▶ [Given instruction]:
Output the data that follows exactly, line for line.

(Robot motion calls)
## Start
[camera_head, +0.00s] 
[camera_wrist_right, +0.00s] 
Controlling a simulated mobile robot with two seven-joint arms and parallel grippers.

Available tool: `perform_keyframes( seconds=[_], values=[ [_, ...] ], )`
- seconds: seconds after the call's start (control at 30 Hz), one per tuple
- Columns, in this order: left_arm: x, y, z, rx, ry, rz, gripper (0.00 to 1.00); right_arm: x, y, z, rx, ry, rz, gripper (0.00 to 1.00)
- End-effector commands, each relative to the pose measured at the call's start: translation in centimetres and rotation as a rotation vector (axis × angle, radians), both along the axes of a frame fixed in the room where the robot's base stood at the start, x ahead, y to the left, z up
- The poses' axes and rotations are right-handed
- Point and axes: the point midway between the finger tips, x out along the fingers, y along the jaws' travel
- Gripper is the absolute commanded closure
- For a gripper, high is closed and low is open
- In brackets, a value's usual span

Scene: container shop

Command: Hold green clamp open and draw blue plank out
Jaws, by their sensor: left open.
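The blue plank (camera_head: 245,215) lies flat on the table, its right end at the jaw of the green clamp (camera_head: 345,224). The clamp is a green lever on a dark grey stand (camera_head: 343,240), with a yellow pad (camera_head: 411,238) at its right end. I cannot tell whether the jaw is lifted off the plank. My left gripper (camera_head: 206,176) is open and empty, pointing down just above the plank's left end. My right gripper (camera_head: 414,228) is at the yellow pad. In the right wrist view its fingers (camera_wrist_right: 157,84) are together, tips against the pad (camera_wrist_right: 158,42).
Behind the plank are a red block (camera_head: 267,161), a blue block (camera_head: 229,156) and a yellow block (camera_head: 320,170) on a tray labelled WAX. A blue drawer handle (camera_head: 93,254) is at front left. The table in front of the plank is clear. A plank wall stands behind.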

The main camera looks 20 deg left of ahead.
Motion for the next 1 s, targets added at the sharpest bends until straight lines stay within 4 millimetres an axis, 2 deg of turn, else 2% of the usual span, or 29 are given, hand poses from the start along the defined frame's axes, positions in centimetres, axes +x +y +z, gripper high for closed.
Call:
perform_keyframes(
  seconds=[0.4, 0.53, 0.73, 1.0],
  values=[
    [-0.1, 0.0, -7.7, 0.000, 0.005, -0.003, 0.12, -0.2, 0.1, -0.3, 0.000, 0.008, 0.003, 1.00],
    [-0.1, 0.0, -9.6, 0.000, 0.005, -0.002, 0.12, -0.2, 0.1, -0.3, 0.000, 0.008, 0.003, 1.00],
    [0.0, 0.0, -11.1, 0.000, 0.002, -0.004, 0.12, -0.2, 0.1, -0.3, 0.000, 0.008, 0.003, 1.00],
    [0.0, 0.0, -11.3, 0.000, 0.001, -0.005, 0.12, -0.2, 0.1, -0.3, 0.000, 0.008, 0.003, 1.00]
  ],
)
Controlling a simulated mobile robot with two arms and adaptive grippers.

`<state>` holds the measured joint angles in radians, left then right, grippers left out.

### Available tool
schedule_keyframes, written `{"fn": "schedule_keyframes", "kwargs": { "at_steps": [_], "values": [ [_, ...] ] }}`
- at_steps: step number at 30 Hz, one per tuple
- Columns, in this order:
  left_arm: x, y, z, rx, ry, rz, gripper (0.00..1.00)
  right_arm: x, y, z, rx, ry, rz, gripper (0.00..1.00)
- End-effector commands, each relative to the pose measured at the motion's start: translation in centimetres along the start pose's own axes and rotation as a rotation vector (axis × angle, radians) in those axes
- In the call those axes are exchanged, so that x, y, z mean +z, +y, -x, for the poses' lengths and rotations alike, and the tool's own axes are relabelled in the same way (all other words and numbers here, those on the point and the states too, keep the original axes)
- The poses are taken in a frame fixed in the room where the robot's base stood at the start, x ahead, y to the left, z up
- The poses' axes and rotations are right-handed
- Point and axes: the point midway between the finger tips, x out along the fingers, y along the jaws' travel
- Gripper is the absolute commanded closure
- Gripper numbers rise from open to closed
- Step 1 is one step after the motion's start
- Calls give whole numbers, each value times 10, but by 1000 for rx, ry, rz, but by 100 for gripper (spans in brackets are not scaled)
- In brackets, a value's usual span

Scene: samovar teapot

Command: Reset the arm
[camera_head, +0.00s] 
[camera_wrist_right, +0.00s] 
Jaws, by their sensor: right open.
## End
▶ [Exercise solution]:
[camera_head, +0.00s] 
[camera_wrist_right, +0.00s] 
Controlling a simulated mobile robot with two seven-joint arms and parallel grippers.

Available tool: `perform_keyframes( seconds=[_], values=[ [_, ...] ], )`
- seconds: seconds after the call's start (control at 30 Hz), one per tuple
- Columns, in this order: left_arm: x, y, z, rx, ry, rz, gripper (0.00 to 1.00); right_arm: x, y, z, rx, ry, rz, gripper (0.00 to 1.00)
- End-effector commands, each relative to the pose measured at the call's start: translation in centimetres and rotation as a rotation vector (axis × angle, radians), both along the axes of a frame fixed in the room where the robot's base stood at the start, x ahead, y to the left, z up
- The poses' axes and rotations are right-handed
- Point and axes: the point midway between the finger tips, x out along the fingers, y along the jaws' travel
- Gripper is the absolute commanded closure
- For a gripper, high is closed and low is open
- In brackets, a value's usual span

Scene: container shop

Command: Hold green clamp open and draw blue plank out
Jaws, by their sensor: left open.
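The blue plank (camera_head: 245,215) lies flat on the table, its right end at the jaw of the green clamp (camera_head: 345,224). The clamp is a green lever on a dark grey stand (camera_head: 343,240), with a yellow pad (camera_head: 411,238) at its right end. I cannot tell whether the jaw is lifted off the plank. My left gripper (camera_head: 206,176) is open and empty, pointing down just above the plank's left end. My right gripper (camera_head: 414,228) is at the yellow pad. In the right wrist view its fingers (camera_wrist_right: 157,84) are together, tips against the pad (camera_wrist_right: 158,42).
Behind the plank are a red block (camera_head: 267,161), a blue block (camera_head: 229,156) and a yellow block (camera_head: 320,170) on a tray labelled WAX. A blue drawer handle (camera_head: 93,254) is at front left. The table in front of the plank is clear. A plank wall stands behind.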

The main camera looks 20 deg left of ahead.
Motion for the next 1 s, targets added at the sharpest bends until straight lines stay within 4 millimetres an axis, 2 deg of turn, else 2% of the usual span, or 29 are given, hand poses from the start along the defined frame's axes, positions in centimetres, axes +x +y +z, gripper high for closed.
Call:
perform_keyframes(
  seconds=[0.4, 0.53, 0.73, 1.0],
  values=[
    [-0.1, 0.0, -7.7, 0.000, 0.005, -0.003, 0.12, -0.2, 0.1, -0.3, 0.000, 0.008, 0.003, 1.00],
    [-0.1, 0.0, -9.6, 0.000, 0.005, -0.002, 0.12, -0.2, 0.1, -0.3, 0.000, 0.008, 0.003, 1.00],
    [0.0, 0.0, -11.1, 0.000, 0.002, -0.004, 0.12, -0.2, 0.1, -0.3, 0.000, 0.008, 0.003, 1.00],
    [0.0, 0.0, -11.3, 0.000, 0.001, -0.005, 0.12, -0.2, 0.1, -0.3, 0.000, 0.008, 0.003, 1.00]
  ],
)
Controlling a simulated mobile robot with two arms and adaptive grippers.

`<state>` holds the measured joint angles in radians, left then right, grippers left out.

### Available tool
schedule_keyframes, written `{"fn": "schedule_keyframes", "kwargs": { "at_steps": [_], "values": [ [_, ...] ] }}`
- at_steps: step number at 30 Hz, one per tuple
- Columns, in this order:
  left_arm: x, y, z, rx, ry, rz, gripper (0.00..1.00)
  right_arm: x, y, z, rx, ry, rz, gripper (0.00..1.00)
- End-effector commands, each relative to the pose measured at the motion's start: translation in centimetres along the start pose's own axes and rotation as a rotation vector (axis × angle, radians) in those axes
- In the call those axes are exchanged, so that x, y, z mean +z, +y, -x, for the poses' lengths and rotations alike, and the tool's own axes are relabelled in the same way (all other words and numbers here, those on the point and the states too, keep the original axes)
- The poses are taken in a frame fixed in the room where the robot's base stood at the start, x ahead, y to the left, z up
- The poses' axes and rotations are right-handed
- Point and axes: the point midway between the finger tips, x out along the fingers, y along the jaws' travel
- Gripper is the absolute commanded closure
- Gripper numbers rise from open to closed
- Step 1 is one step after the motion's start
- Calls give whole numbers, each value times 10, but by 1000 for rx, ry, rz, but by 100 for gripper (spans in brackets are not scaled)
- In brackets, a value's usual span

Scene: samovar teapot

Command: Reset the arm
[camera_head, +0.00s] 
[camera_wrist_right, +0.00s] 
Jaws, by their sensor: right open.

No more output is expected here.